Sistem Pemerintahan di negara Demokrasi sangat jauh berbeda dengan sistem negara kerajaan ataupun otoriter. Di negara Demokrasi, Pemimpin2 negara umumnya dipilih oleh rakyat, diberikan mandat oleh rakyat, agar nantinya setelah menjabat bisa memberikan nilai tambah dan kontribusi positif sebesar-besarnya untuk kesejahteraan rakyat. Hal ini berbeda dengan negara bersistem kerajaan ataupun otoriter, dimana Para Pemimpin berdasarkan dinasti dan memiliki kekuasaan sangat besar dan bahkan tak terbatas tanpa didukung oleh sistem kontrol lembaga2 resmi negara sebagaimana sistem yang berlaku di negara demokrasi.

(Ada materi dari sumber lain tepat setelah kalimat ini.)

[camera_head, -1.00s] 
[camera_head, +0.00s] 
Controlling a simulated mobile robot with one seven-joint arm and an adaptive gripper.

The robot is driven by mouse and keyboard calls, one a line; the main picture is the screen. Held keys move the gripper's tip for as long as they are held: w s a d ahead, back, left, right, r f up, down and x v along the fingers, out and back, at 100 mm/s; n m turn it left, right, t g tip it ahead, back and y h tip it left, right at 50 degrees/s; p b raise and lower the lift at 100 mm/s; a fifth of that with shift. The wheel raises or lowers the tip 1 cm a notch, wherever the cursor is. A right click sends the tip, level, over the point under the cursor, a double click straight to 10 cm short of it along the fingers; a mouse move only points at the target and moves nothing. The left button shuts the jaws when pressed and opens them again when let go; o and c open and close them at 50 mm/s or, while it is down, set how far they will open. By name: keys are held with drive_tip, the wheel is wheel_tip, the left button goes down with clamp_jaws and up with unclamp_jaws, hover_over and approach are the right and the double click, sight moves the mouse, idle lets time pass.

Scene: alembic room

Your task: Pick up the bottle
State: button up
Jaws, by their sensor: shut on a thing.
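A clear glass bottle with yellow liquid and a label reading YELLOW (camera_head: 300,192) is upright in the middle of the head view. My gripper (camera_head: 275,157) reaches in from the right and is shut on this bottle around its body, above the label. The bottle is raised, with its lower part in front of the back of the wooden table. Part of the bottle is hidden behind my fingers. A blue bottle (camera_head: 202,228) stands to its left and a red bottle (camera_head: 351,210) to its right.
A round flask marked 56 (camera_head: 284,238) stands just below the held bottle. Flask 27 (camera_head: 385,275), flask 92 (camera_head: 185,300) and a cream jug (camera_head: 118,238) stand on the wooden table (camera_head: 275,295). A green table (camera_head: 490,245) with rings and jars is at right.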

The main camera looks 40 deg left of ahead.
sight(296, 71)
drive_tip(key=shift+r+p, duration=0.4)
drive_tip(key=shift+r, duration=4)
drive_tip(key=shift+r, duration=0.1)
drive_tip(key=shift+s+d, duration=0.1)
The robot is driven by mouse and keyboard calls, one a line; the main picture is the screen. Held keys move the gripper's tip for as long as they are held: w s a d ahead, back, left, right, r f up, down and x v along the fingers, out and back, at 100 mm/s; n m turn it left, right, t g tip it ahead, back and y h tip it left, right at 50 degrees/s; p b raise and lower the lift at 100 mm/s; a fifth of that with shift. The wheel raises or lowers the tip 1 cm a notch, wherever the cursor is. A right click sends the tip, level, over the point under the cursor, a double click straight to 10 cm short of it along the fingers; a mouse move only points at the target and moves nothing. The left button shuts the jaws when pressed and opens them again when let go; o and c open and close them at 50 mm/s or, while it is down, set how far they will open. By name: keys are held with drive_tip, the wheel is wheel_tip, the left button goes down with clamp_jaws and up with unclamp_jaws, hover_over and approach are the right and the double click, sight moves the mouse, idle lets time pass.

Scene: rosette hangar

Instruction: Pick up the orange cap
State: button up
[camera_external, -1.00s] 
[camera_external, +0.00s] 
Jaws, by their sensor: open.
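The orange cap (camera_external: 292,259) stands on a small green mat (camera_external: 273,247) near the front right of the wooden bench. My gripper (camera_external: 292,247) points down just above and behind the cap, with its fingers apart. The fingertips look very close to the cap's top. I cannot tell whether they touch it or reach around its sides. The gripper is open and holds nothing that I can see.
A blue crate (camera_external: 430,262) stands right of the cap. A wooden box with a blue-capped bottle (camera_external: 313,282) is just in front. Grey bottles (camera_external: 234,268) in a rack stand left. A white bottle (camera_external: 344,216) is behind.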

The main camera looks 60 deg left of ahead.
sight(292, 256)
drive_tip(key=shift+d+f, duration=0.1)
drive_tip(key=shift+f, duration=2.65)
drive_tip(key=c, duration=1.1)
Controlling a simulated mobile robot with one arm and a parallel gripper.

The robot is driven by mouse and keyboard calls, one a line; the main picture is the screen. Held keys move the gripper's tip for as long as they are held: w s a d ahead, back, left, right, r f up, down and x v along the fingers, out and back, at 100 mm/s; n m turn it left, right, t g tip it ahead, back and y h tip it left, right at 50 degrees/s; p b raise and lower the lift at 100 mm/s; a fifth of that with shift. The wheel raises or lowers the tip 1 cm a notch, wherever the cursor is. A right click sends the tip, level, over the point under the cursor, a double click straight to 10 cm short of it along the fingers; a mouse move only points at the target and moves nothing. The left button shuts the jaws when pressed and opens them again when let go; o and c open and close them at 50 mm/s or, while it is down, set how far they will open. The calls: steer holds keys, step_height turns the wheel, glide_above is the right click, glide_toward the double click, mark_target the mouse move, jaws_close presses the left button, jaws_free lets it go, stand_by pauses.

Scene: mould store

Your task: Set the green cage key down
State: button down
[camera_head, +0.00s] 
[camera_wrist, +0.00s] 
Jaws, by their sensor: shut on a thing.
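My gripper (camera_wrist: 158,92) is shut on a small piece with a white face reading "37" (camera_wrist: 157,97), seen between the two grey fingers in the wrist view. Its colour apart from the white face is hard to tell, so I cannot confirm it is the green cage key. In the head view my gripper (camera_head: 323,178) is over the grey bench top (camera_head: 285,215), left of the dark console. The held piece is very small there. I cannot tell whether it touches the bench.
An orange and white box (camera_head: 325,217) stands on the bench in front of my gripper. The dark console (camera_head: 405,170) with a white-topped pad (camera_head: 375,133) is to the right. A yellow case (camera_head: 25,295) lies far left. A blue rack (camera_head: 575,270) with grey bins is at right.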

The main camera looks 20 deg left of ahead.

Dengan usia NKRI yang makin matang dan dewasa di 78 tahun ini, kita juga berharap agar para Pemimpin negeri ini makin matang, bijak, dewasa & arif dalam setiap pengambilan kebijakan, keputusan dan tingkah laku mereka sehari-hari.
Pemimpin publik adalah Pelayan Rakyat (Public servant), bukan Penguasa (Ruler). Sudah seharusnya Pemimpin publik lebih memahami dan menyadari status dan jabatannya secara filosofis, agar dalam setiap gerak langkah, mampu dan bisa memberikan kepuasan dan penerimaan (contentmen & acceptance) oleh rakyat sebagai pemegang kedaulatan tertinggi.
Pemimpin adalah teladan. Rakyat memilih Pemimpin, dengan harapan agar sang Pemimpin bisa memberikan keteladanan dan rasa empati yang pantas terhadap pemilihnya. Pemimpin publik harus juga bisa membedakan aktifitas2 pribadi dan aktifitas2 resmi yang seharunya sudah memiliki pakem dan etika tertentu, agar tidak menjadi kontroversi di masyarakat.
Menjadi Pemimpin, harus siap disorot, dikritik dan menjadi "fokus diskursus" publik. Di negara manapun, Pemimpin publik dituntut "sempurna" oleh rakyatnya. Setidaknya mereka harus mampu dan bisa menyerap aspirasi dan memiliki empati terhadap kondisi rakyatnya.
"Tugas pemimpin bukan untuk membuat pengikutnya mengerti, tapi untuk membuat pengikutnya percaya." - Bong Chandra
DIRGAHAYU NEGERIKU, JAYALAH BANGSAKU, JADILAH PANUTAN DAN TELADAN WAHAI PARA PEMIMPINKU!